The West is using Muslim piety as a weapon against Muslim nations

17 hours ago · Micro · Flag · Share

When oil jumps 2% on Strait of Hormuz tensions while bitcoin hovers at $75,000, we’re witnessing something profound: the West has turned Islamic principles into tools of economic warfare. The very values that should unite the ummah — patience, trust in Allah, and rejection of interest-based systems — are being weaponised to keep Muslim-majority nations economically dependent.

Consider the current Iran crisis. Western media frames every regional conflict through the lens of energy disruption and market volatility. Oil spikes, shipping routes get threatened, and suddenly the entire Global South pays higher prices for basic goods. But here’s what they don’t tell you: this cycle only works because Muslim economies remain trapped in the same dollar-denominated, interest-based system that Islamic finance explicitly rejects. We’re so busy defending our sovereignty with weapons that we’ve forgotten to defend it with our own economic principles.
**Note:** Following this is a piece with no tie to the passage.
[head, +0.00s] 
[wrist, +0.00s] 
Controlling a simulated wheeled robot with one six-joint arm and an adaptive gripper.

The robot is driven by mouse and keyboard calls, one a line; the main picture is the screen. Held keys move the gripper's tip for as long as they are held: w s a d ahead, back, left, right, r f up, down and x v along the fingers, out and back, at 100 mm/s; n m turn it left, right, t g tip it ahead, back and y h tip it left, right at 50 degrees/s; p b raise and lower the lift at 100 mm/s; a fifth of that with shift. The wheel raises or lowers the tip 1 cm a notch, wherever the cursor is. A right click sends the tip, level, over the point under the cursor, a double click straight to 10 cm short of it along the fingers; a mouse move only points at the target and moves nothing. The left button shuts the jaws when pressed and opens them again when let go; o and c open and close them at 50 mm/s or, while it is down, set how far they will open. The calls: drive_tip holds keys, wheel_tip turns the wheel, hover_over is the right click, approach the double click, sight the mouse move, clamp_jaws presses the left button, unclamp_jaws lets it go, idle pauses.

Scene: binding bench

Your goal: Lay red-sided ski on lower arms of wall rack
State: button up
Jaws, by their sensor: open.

The irony cuts deep. Islamic finance, with its emphasis on asset backing and prohibition of excessive speculation, offers a genuine alternative to the boom-bust cycles that devastate developing economies. Yet Muslim-majority countries remain some of the most dependent on Western financial systems. When Iran faces sanctions, when Turkey battles inflation, when Pakistan seeks IMF bailouts — they’re all operating within frameworks designed to extract value from the periphery to the centre.
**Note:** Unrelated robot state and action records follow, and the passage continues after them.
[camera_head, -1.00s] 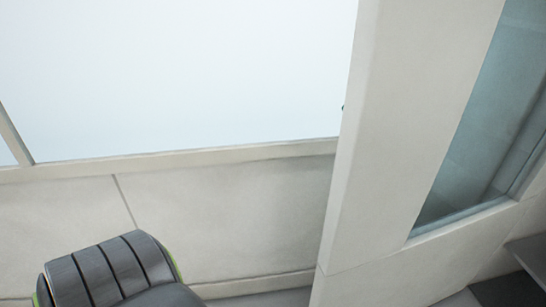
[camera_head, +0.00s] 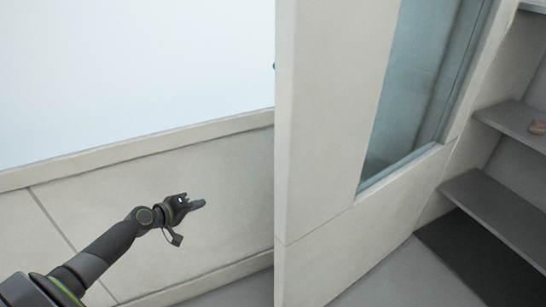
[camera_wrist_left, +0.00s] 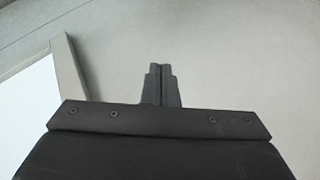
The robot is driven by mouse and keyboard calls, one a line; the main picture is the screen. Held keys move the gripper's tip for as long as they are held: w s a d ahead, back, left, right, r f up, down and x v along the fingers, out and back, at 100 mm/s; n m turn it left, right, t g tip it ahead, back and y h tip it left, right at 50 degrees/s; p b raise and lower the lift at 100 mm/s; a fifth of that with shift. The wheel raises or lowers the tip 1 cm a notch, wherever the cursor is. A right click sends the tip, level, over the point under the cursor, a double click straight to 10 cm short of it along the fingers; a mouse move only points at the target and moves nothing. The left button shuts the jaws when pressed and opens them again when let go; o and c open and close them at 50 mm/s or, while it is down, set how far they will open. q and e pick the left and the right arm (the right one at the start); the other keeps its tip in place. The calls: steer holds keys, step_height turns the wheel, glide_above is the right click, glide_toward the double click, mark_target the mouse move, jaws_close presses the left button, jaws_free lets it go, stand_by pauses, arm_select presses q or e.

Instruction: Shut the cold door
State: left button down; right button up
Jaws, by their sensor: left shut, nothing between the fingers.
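The cold door (camera_head: 335,215) is a pale panel with a tall glass pane (camera_head: 415,90). It stands open at an angle, its near edge in the middle of the head view. My left gripper (camera_head: 200,204) is shut and empty, to the left of the door's edge and apart from it, in front of the pale lower wall. In the left wrist view its closed fingers (camera_wrist_left: 160,82) point at a plain pale surface. A small dark green bit at the door's edge may be part of a handle; most of it is hidden. My right gripper is not in view.
A pale wall (camera_head: 140,225) with a wide bright window (camera_head: 130,80) lies to the left. Behind the door at the right are grey shelves (camera_head: 495,210), one with a small pinkish item (camera_head: 537,127). Grey floor shows at the bottom.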

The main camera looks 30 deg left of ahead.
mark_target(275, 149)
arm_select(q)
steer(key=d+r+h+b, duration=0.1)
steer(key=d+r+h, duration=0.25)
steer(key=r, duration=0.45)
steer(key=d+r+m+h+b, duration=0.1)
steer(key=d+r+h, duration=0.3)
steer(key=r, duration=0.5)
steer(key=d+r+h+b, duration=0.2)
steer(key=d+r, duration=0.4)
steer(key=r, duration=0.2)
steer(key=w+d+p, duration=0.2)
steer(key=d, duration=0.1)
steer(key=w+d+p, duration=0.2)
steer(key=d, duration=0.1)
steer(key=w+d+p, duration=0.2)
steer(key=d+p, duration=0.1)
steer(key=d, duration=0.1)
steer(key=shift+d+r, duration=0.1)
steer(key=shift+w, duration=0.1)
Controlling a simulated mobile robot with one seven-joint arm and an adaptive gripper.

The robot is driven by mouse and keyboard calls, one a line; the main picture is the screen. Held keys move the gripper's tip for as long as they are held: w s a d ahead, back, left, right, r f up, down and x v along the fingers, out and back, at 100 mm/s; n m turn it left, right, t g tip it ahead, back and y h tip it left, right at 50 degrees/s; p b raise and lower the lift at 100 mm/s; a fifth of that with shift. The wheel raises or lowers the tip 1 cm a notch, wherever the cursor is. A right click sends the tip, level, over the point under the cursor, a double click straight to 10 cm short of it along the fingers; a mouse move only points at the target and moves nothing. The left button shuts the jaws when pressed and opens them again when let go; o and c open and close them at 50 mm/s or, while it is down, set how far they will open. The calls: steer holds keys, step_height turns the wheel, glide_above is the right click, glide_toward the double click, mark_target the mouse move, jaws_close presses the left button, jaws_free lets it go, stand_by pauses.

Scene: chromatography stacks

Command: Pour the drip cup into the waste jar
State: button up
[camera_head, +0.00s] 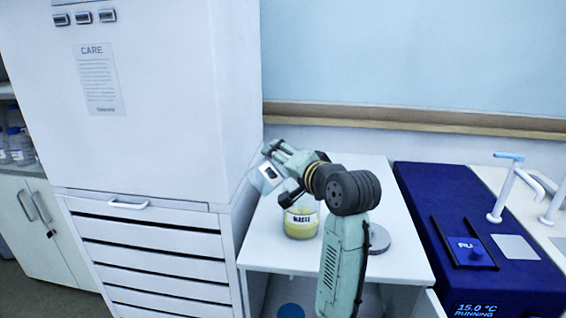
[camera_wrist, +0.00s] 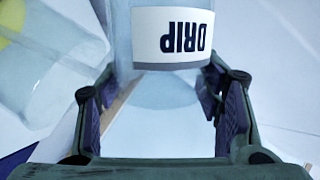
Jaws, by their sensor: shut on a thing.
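The drip cup (camera_head: 266,179), clear with a white label, is held tilted in my gripper (camera_head: 275,160), above and left of the waste jar. In the wrist view the drip cup (camera_wrist: 185,36) sits between the two fingers of my gripper (camera_wrist: 160,95), its "DRIP" label upside down. The waste jar (camera_head: 301,225) stands on the white bench, labelled "WASTE", with yellow contents. Part of my gripper hides its upper edge. A clear vessel with yellow in it, which looks like the waste jar (camera_wrist: 55,50), shows at the left of the wrist view. I cannot see any liquid flowing.
A tall white cabinet (camera_head: 140,110) with drawers stands close on the left. A round grey disc (camera_head: 379,239) lies on the white bench (camera_head: 400,262), right of the jar. A blue unit (camera_head: 425,200) with a display is farther right.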

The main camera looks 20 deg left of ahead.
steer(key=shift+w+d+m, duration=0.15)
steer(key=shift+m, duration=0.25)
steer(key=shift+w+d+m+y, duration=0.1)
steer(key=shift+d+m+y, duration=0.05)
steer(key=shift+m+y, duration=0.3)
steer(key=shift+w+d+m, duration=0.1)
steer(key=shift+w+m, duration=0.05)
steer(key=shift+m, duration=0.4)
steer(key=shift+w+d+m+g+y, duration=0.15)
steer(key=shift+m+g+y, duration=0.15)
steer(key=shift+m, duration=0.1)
Bitcoin’s rise past $75,000 during geopolitical uncertainty isn’t just market speculation — it’s a preview of how monetary systems can exist outside traditional control structures. The technology behind it mirrors Islamic financial principles more closely than most Muslim economists want to admit: no central authority inflating supply, no interest payments, transparency in every transaction. Yet Islamic scholars debate its permissibility while their nations’ central banks print money to buy US Treasury bonds.
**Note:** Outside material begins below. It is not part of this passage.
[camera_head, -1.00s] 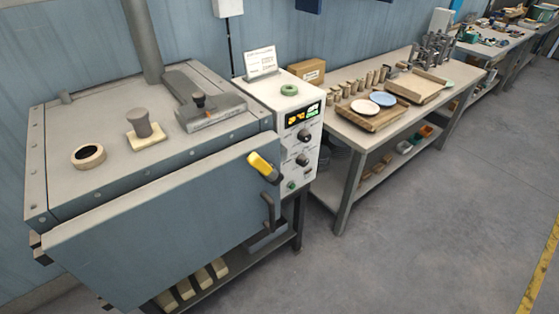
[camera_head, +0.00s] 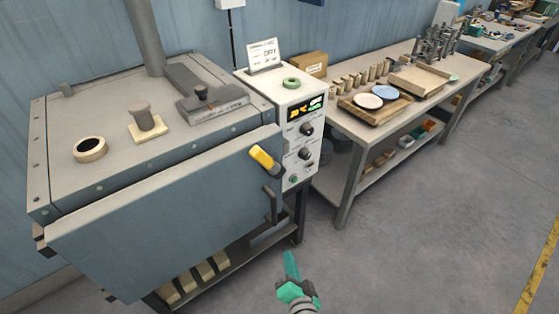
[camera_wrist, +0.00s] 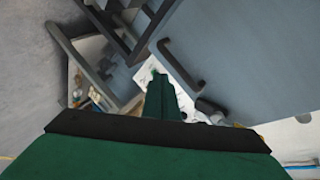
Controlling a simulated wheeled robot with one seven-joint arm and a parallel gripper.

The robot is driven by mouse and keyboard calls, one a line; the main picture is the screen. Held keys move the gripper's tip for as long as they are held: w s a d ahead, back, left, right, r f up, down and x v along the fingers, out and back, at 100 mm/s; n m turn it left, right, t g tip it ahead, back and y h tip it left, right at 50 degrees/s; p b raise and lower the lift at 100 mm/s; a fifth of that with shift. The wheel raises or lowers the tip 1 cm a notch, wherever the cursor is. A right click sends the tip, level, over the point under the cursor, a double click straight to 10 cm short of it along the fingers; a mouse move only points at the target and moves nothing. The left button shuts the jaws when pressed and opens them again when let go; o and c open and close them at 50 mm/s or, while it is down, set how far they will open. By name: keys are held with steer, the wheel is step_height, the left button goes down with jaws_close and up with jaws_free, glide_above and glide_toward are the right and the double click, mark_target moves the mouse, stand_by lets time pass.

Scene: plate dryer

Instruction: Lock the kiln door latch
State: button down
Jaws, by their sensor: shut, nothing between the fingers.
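The kiln (camera_head: 140,235) is a grey-blue box at the left, its front door facing me. The yellow latch handle (camera_head: 264,158) sits at the door's upper right edge, tilted up to the left on a dark pivot. Below it is a dark door pull (camera_head: 271,205), which also shows in the wrist view (camera_wrist: 181,66). My green gripper (camera_head: 291,265) is shut and empty. It is in front of the kiln, low and right of the door pull, apart from the latch. In the wrist view its fingers (camera_wrist: 158,85) point toward the door's edge. Whether the door is fully closed is hard to tell.
A control box (camera_head: 300,125) with a lit display stands against the kiln's right side. A workbench (camera_head: 352,150) with plates, trays and small pots stands further right. The kiln's stand (camera_head: 235,272) holds bricks below. The floor (camera_head: 430,230) at the right is clear.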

The real tragedy isn’t that Muslim nations lack resources or capability — it’s that we’ve internalised the very systems we were meant to transcend. When the Quran tells us that with hardship comes ease, it’s not promising passive relief. It’s reminding us that ease comes through principled action, not through hoping our oppressors will suddenly develop mercy. The Strait of Hormuz crisis isn’t just about oil — it’s about whether Muslims will finally build the economic independence our faith commands.